I have worked with companies that issued the brief, companies that didn’t believe in the brief, and companies that didn’t know what a brief was. The point is not really which strategy is better so much as how much trust a project manager will place in the hands of the creatives achieving the goal. The brief can communicate a great many things of importance. It can provide relevant facts necessary to create a financially sustainable venture and that is very important. But it can also contain the amount of trust placed in the individual chosen to create the product. Is it so relentlessly detailed that the outcome is obvious? If so, the author is most certainly fearful of surprises and lacks confidence in either the designer, or worse, their own ideas.
A client with the dream of creating something spectacular will want her designer to explore the various avenues of possibilities and understand that the majority of excursions will lead to dead ends, but also that without looking, that road to a fantastic place would never have been found without the exploration. That is the nature of all creativity. I have often said that designers are the most optimistic people you will ever find. Who else throws out 95% of their work as a matter of routine and then just keeps going? It is not that so much was wrong with that work but that so much of that work was but a step in the right direction, no matter how invisible it will seem at the end of the project.
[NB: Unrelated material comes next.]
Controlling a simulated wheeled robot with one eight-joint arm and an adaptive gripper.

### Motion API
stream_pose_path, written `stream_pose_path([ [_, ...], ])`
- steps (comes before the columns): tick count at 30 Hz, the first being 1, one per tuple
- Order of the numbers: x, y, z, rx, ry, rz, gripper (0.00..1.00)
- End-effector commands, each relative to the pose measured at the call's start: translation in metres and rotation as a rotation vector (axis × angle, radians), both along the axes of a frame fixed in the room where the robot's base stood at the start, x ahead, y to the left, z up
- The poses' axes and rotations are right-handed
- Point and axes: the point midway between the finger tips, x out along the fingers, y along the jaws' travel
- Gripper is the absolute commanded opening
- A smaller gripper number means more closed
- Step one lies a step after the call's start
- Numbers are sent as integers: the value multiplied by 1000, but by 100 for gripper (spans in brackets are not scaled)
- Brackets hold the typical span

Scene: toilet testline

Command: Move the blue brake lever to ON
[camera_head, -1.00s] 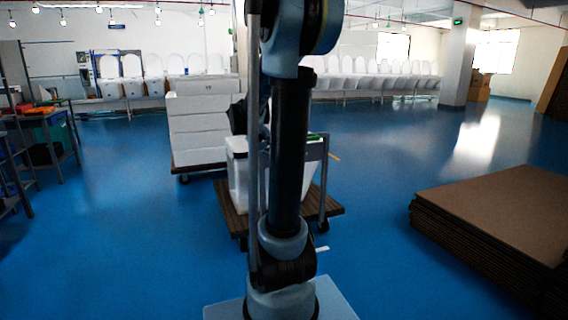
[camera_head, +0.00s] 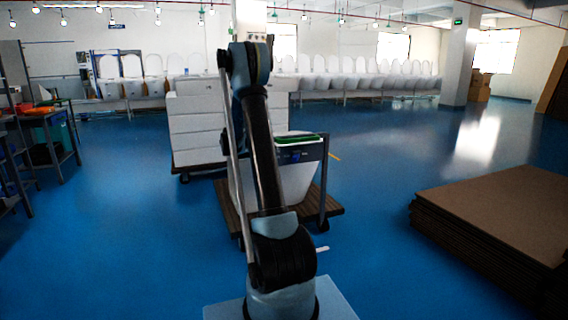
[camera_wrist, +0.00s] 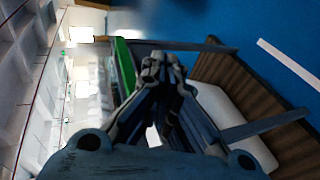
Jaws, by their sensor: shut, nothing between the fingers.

Design is not magic. It is looking at the same things from a different perspective and finding the right perspective, the best perspective is the challenge. This is not a case for making a completely open-ended design brief, but for being open to the possibilities that lie within. Without constraints the process can not end. The constraints must be those that create possibilities rather than limit them. Remember that finishing your journey in a place you may not have imagined is what makes the journey worthwhile and is the mission of the explorer.